Kupujecie wiosną opony czy raczej czekacie do jesieni.
pozdrawiam Wiesław



2 Data: Kwiecien 09 2009 10:20:33
Temat: Re: opony zimowe
Autor: Gabriel'Varius' 


Kupujecie wiosną opony czy raczej czekacie do jesieni.
pozdrawiam Wiesław
Wiesz, ja to moze dziwny jestem ale koncem lata kupuje zimowki a koncem zimy letnie oponki.
pozdrawiam

--
        -- -- -- -- -- > www.varius.jawnet.pl/fotki <-- -- -- -- --
Mówić prawdę i umieć prawdą żyć - oto rzecz wielkiej wagi.
                Oskar Wilde

3 Data: Kwiecien 09 2009 10:24:35
Temat: Re: opony zimowe
Autor: Wiesław 


Wiesz, ja to moze dziwny jestem ale koncem lata kupuje zimowki a koncem
zimy letnie oponki.
jaki dziwny większość ludzi tak robi, ja się tylko zastanawiam czy nie warto
kupic bo cena jest atrakcyjna tylko będą o rok starsze, a na sztuce można
zaoszczędzić czasami nawet 100 zł

4 Data: Kwiecien 09 2009 10:28:07
Temat: Re: opony zimowe
Autor: Gabriel'Varius' 

Użytkownik Wiesław napisał:

Wiesz, ja to moze dziwny jestem ale koncem lata kupuje zimowki a koncem
zimy letnie oponki.

jaki dziwny większość ludzi tak robi, ja się tylko zastanawiam czy nie warto kupic bo cena jest atrakcyjna tylko będą o rok starsze, a na sztuce można zaoszczędzić czasami nawet 100 zł
A czemu o rok starsze?
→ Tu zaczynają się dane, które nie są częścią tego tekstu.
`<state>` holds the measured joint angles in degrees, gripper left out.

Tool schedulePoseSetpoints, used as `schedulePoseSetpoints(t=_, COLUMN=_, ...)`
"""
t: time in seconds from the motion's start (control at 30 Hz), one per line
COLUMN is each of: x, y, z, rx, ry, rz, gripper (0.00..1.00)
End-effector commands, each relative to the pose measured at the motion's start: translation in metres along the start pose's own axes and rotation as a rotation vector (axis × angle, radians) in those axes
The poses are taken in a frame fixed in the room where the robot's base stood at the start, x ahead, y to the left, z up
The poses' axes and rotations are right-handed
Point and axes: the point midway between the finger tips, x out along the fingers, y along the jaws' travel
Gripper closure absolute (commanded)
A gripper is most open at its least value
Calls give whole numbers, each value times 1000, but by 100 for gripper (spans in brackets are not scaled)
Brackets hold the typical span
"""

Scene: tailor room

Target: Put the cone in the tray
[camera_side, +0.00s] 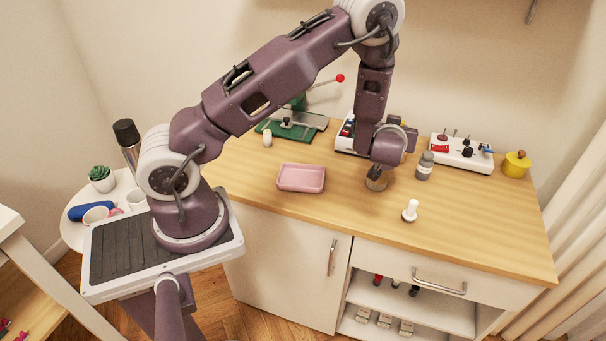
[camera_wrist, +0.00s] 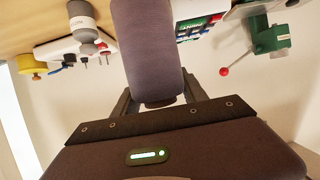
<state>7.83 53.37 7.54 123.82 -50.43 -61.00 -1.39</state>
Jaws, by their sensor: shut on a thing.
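My gripper (camera_side: 376,172) is low over the right-centre of the wooden counter, its fingers small and partly hidden by my wrist. In the wrist view my gripper (camera_wrist: 157,100) has a finger on each side of a large grey-purple thing with a rounded end, which I take to be the cone (camera_wrist: 148,50). It runs out of the top of the picture. The pink tray (camera_side: 301,178) lies on the counter, left of my gripper, and looks empty.
A grey bottle (camera_side: 424,166) stands close right of my gripper, and a white spool-like piece (camera_side: 410,210) stands in front. Behind are a white rack (camera_side: 462,153), a yellow pot (camera_side: 516,165) and a green machine (camera_side: 290,131). The counter between gripper and tray is clear.

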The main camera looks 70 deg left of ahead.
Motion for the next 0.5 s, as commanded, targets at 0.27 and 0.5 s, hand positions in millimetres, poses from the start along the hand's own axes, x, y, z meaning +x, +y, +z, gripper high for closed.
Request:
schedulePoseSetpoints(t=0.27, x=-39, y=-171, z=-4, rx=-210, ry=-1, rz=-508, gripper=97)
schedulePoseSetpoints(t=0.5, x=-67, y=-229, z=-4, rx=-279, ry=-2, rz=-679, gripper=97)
Kupowalem w sierpniu 2008 zimowki wyprodukowane w czerwcu 2008 a w lutym kupilem zonie do toczydal nowe letnie i produkcja pierwszy tydzien 2009 :-)
pozdrawiam

--
        -- -- -- -- -- > www.varius.jawnet.pl/fotki <-- -- -- -- --
Mówić prawdę i umieć prawdą żyć - oto rzecz wielkiej wagi.
                Oskar Wilde

5 Data: Kwiecien 09 2009 10:30:10
Temat: Re: opony zimowe
Autor: Wiesław 


A czemu o rok starsze? Kupowalem w sierpniu 2008 zimowki wyprodukowane w
czerwcu 2008 a w lutym kupilem zonie do toczydal nowe letnie i produkcja
pierwszy tydzien 2009 :-)

ja mówię o tym jak bym teraz kupił to te co widziałem są z czerwca 2008

6 Data: Kwiecien 09 2009 10:25:48
Temat: Re: opony zimowe
Autor: pluton 


opony mają datę produkcji 2208.

Import z przyszlosci ? Co te Chinczyki nie wymysla...

pozdrawiam
pluton
:)

7 Data: Kwiecien 09 2009 10:33:03
Temat: Re: opony zimowe
Autor: Marcin Stankiewicz 

Dnia Thu, 9 Apr 2009 10:25:48 +0200, pluton na pl.misc.samochody
napisał(a):

opony mają datę produkcji 2208.

Import z przyszlosci ? Co te Chinczyki nie wymysla...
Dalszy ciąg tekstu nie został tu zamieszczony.